● **Aim**
Return the records exactly as they are.

Rows from a robot dataset
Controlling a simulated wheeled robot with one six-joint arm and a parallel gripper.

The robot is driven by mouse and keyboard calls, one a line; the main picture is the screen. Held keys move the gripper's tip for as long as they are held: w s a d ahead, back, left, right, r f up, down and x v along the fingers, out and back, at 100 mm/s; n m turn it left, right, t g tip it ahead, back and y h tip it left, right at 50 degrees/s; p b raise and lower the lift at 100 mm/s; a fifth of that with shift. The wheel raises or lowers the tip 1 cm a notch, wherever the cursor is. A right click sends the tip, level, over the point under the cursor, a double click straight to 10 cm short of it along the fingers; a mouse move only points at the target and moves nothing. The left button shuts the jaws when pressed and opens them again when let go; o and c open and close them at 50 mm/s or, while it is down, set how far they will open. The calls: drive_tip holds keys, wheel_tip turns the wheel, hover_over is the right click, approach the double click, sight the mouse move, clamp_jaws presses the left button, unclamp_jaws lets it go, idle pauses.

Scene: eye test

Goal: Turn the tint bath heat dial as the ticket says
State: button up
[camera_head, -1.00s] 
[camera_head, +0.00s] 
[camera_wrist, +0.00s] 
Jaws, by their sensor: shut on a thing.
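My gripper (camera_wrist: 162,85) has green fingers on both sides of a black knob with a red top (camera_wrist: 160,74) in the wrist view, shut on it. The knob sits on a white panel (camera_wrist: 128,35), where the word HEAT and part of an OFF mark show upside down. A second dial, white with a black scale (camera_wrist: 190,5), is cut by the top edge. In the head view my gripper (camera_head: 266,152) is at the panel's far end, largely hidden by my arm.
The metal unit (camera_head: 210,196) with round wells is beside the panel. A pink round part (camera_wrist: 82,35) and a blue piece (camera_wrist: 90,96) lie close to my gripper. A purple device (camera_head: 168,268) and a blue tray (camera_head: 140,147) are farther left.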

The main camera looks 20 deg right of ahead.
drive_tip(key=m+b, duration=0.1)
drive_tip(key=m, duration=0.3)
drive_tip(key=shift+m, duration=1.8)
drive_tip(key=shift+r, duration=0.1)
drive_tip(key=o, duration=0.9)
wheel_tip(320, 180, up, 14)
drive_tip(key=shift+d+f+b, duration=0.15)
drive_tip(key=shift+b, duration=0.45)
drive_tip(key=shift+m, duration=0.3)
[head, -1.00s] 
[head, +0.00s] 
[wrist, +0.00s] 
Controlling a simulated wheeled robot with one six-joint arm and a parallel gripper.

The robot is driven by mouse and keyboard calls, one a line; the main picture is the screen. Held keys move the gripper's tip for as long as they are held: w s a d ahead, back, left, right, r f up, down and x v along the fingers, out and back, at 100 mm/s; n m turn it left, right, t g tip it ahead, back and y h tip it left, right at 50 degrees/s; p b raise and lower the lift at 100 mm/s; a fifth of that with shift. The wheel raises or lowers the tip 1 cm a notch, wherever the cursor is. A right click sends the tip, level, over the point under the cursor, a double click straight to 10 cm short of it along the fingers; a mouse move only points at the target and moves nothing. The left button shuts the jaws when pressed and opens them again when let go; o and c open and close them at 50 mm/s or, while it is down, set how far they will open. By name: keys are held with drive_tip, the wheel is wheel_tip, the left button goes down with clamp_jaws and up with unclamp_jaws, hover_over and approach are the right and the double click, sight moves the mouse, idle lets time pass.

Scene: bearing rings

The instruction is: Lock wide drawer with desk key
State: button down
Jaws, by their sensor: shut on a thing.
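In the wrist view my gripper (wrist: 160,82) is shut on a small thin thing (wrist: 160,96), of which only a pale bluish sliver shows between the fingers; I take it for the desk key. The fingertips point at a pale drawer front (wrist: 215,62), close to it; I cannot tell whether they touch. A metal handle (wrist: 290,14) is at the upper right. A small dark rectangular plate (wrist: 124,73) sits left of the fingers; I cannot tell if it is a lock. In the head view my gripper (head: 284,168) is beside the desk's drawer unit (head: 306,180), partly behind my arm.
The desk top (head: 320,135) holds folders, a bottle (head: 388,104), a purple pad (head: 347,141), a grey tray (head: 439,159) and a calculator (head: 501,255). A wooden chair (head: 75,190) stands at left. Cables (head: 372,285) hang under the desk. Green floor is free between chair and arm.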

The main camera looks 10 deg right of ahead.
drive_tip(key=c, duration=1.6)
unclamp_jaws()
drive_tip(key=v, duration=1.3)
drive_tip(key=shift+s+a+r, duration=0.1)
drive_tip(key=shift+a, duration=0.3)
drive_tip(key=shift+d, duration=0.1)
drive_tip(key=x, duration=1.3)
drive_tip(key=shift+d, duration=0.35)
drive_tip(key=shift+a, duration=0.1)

● **Task solution**
Controlling a simulated wheeled robot with one six-joint arm and a parallel gripper.

The robot is driven by mouse and keyboard calls, one a line; the main picture is the screen. Held keys move the gripper's tip for as long as they are held: w s a d ahead, back, left, right, r f up, down and x v along the fingers, out and back, at 100 mm/s; n m turn it left, right, t g tip it ahead, back and y h tip it left, right at 50 degrees/s; p b raise and lower the lift at 100 mm/s; a fifth of that with shift. The wheel raises or lowers the tip 1 cm a notch, wherever the cursor is. A right click sends the tip, level, over the point under the cursor, a double click straight to 10 cm short of it along the fingers; a mouse move only points at the target and moves nothing. The left button shuts the jaws when pressed and opens them again when let go; o and c open and close them at 50 mm/s or, while it is down, set how far they will open. The calls: drive_tip holds keys, wheel_tip turns the wheel, hover_over is the right click, approach the double click, sight the mouse move, clamp_jaws presses the left button, unclamp_jaws lets it go, idle pauses.

Scene: eye test

Goal: Turn the tint bath heat dial as the ticket says
State: button up
[camera_head, -1.00s] 
[camera_head, +0.00s] 
[camera_wrist, +0.00s] 
Jaws, by their sensor: shut on a thing.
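My gripper (camera_wrist: 162,85) has green fingers on both sides of a black knob with a red top (camera_wrist: 160,74) in the wrist view, shut on it. The knob sits on a white panel (camera_wrist: 128,35), where the word HEAT and part of an OFF mark show upside down. A second dial, white with a black scale (camera_wrist: 190,5), is cut by the top edge. In the head view my gripper (camera_head: 266,152) is at the panel's far end, largely hidden by my arm.
The metal unit (camera_head: 210,196) with round wells is beside the panel. A pink round part (camera_wrist: 82,35) and a blue piece (camera_wrist: 90,96) lie close to my gripper. A purple device (camera_head: 168,268) and a blue tray (camera_head: 140,147) are farther left.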

The main camera looks 20 deg right of ahead.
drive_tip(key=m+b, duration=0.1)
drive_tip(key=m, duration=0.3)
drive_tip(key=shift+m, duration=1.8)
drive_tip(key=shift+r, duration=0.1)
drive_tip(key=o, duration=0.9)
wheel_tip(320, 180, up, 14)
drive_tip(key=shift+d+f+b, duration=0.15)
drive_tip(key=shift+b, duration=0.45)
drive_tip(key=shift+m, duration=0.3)
[head, -1.00s] 
[head, +0.00s] 
[wrist, +0.00s] 
Controlling a simulated wheeled robot with one six-joint arm and a parallel gripper.

The robot is driven by mouse and keyboard calls, one a line; the main picture is the screen. Held keys move the gripper's tip for as long as they are held: w s a d ahead, back, left, right, r f up, down and x v along the fingers, out and back, at 100 mm/s; n m turn it left, right, t g tip it ahead, back and y h tip it left, right at 50 degrees/s; p b raise and lower the lift at 100 mm/s; a fifth of that with shift. The wheel raises or lowers the tip 1 cm a notch, wherever the cursor is. A right click sends the tip, level, over the point under the cursor, a double click straight to 10 cm short of it along the fingers; a mouse move only points at the target and moves nothing. The left button shuts the jaws when pressed and opens them again when let go; o and c open and close them at 50 mm/s or, while it is down, set how far they will open. By name: keys are held with drive_tip, the wheel is wheel_tip, the left button goes down with clamp_jaws and up with unclamp_jaws, hover_over and approach are the right and the double click, sight moves the mouse, idle lets time pass.

Scene: bearing rings

The instruction is: Lock wide drawer with desk key
State: button down
Jaws, by their sensor: shut on a thing.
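In the wrist view my gripper (wrist: 160,82) is shut on a small thin thing (wrist: 160,96), of which only a pale bluish sliver shows between the fingers; I take it for the desk key. The fingertips point at a pale drawer front (wrist: 215,62), close to it; I cannot tell whether they touch. A metal handle (wrist: 290,14) is at the upper right. A small dark rectangular plate (wrist: 124,73) sits left of the fingers; I cannot tell if it is a lock. In the head view my gripper (head: 284,168) is beside the desk's drawer unit (head: 306,180), partly behind my arm.
The desk top (head: 320,135) holds folders, a bottle (head: 388,104), a purple pad (head: 347,141), a grey tray (head: 439,159) and a calculator (head: 501,255). A wooden chair (head: 75,190) stands at left. Cables (head: 372,285) hang under the desk. Green floor is free between chair and arm.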

The main camera looks 10 deg right of ahead.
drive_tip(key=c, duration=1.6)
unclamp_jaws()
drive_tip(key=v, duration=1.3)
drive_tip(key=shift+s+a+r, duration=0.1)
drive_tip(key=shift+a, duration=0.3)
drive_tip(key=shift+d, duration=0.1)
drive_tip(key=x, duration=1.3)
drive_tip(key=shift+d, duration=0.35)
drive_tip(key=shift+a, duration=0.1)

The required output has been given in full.